# Directive:
Do not include the pictures; repeat the rest of the data exactly.

# Provided data:
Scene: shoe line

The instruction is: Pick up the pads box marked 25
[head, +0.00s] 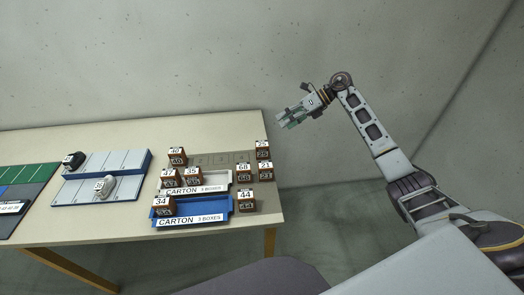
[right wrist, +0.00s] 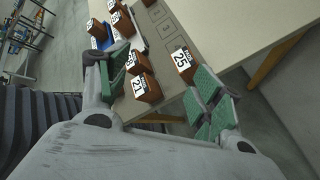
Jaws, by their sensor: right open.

# Correct answer:
Scene: shoe line

The instruction is: Pick up the pads box marked 25
[head, +0.00s] 
[right wrist, +0.00s] 
Jaws, by their sensor: right open.

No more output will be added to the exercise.